The optimistic view of S&P was shared by the World Bank (WB,) which expects growth to increase from the 2 percent in 2016 to firm around 2.6 percent by 2018. During a recent media interview, the WB Country Manager Firas Raad noted that despite revenue strains, Kuwait’s GDP was expected to grow close to 3 percent in the coming two years.

Kuwait's economic growth rate which slowed in 2015-2016 is likely to range between two and three percent in the next few years mainly due to two reasons: First, the continued government spending on mega projects despite the shortfall in oil income and measures adopted by the Ministry of Finance to cut expenditure, reduce subsidies and increase utility rates. The second reason for optimism is the continued growth of the non-oil sector and the uptick in oil prices following OPEC’s decision to cut production, explained Mr. Raad.

Although the fiscal flow position has deteriorated in recent years, continued government support to non-oil sector and encouragement for public-private partnership projects through a slew of recent reforms has bolstered the country’s growth prospects, said the WB representative.

Kuwait Business Center (KBC), which launched in September 2016, epitomizes the government’s determination to improve the business environment and encourage investment in the country. The center functions as a one-window outlet that removes bureaucratic bottlenecks and streamlines the processes involved in licensing and setting up businesses, Mr. Raad added.

A joint initiative by the parliamentary committee in charge of improving the business environment, the Ministry of Commerce and Industry, and the Kuwait Direct Investment Promotion Authority (KDIPA), the KBC is aimed at enhancing the business and investment environment. 

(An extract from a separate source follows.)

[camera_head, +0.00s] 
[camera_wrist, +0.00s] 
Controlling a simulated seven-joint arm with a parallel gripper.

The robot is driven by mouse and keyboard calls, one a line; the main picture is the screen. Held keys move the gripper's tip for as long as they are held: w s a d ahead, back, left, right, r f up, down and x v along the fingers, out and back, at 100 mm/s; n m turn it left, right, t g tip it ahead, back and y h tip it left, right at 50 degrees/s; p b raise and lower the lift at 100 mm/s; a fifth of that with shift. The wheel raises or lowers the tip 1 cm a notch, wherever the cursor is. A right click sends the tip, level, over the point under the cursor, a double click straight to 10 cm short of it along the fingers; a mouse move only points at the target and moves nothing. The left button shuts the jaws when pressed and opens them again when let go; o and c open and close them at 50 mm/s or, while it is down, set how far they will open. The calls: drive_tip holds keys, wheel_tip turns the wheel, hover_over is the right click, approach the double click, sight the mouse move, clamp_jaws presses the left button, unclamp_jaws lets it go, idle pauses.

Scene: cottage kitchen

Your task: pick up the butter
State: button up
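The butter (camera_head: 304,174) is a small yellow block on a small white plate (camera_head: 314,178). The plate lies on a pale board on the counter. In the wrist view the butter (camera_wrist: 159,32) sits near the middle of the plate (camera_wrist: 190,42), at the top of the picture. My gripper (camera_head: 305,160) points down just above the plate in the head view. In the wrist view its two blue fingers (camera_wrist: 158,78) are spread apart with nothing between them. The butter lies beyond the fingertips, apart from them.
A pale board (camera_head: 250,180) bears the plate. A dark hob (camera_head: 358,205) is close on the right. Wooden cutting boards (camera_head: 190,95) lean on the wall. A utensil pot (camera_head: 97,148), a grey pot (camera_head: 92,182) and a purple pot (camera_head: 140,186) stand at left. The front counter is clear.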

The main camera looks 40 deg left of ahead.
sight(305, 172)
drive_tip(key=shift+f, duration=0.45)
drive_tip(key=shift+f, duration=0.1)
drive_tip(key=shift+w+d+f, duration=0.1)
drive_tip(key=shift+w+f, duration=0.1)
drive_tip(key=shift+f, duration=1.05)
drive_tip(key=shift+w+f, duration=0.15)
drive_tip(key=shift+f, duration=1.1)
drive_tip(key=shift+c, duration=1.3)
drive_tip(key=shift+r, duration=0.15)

The KBC has implemented several administrative, technical and legal reforms designed to promote Kuwait as an attractive investment destination and to help save time, money and effort for local and international investors. The center, along with other competent agencies, is currently working on preparing and issuing investor guidelines on promising projects within the framework of the public-private partnership.

The improvement of business atmosphere is closely related to economic growth and is consistent with His Highness the Amir Sheikh Sabah Al Ahmad Al Jaber Al Sabah’s vision of transforming Kuwait into an economic, financial and cultural hub in the region. The Amiri vision drives the government’s New Kuwait 2035 plan, which aims to diversify the economy and reduce its dependence on hydrocarbon revenues. In addition, these efforts will help create more jobs for the citizens, increase the per capita income and encourage innovation and creativity, he added.